WRITTEN EXERCISE
Every line below is to be copied exactly, with the pictures left out.

DATA SECTION

◇ ◇ ◇ ◇

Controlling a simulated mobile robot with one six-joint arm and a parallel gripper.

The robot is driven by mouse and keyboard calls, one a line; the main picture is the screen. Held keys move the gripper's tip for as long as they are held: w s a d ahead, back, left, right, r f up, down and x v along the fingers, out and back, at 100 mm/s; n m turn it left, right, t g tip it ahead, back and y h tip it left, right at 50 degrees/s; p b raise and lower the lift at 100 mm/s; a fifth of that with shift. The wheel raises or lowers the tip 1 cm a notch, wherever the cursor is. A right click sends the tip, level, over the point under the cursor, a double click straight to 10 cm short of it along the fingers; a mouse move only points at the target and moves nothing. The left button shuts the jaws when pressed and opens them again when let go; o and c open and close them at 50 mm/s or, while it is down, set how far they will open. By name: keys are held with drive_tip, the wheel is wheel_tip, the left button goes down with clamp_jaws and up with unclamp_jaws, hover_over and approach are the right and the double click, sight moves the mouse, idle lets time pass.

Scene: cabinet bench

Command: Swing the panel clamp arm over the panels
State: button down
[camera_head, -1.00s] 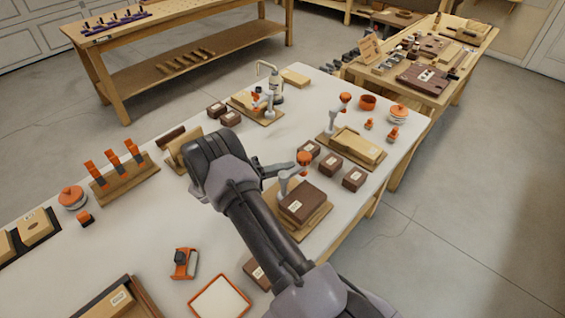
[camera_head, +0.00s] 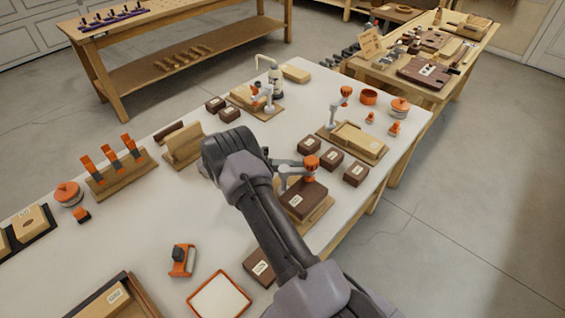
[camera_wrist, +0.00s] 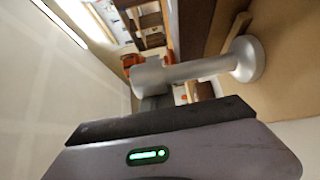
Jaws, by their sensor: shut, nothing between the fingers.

◇ ◇ ◇ ◇

WORKED ANSWER
Controlling a simulated mobile robot with one six-joint arm and a parallel gripper.

The robot is driven by mouse and keyboard calls, one a line; the main picture is the screen. Held keys move the gripper's tip for as long as they are held: w s a d ahead, back, left, right, r f up, down and x v along the fingers, out and back, at 100 mm/s; n m turn it left, right, t g tip it ahead, back and y h tip it left, right at 50 degrees/s; p b raise and lower the lift at 100 mm/s; a fifth of that with shift. The wheel raises or lowers the tip 1 cm a notch, wherever the cursor is. A right click sends the tip, level, over the point under the cursor, a double click straight to 10 cm short of it along the fingers; a mouse move only points at the target and moves nothing. The left button shuts the jaws when pressed and opens them again when let go; o and c open and close them at 50 mm/s or, while it is down, set how far they will open. By name: keys are held with drive_tip, the wheel is wheel_tip, the left button goes down with clamp_jaws and up with unclamp_jaws, hover_over and approach are the right and the double click, sight moves the mouse, idle lets time pass.

Scene: cabinet bench

Command: Swing the panel clamp arm over the panels
State: button down
[camera_head, -1.00s] 
[camera_head, +0.00s] 
[camera_wrist, +0.00s] 
Jaws, by their sensor: shut, nothing between the fingers.

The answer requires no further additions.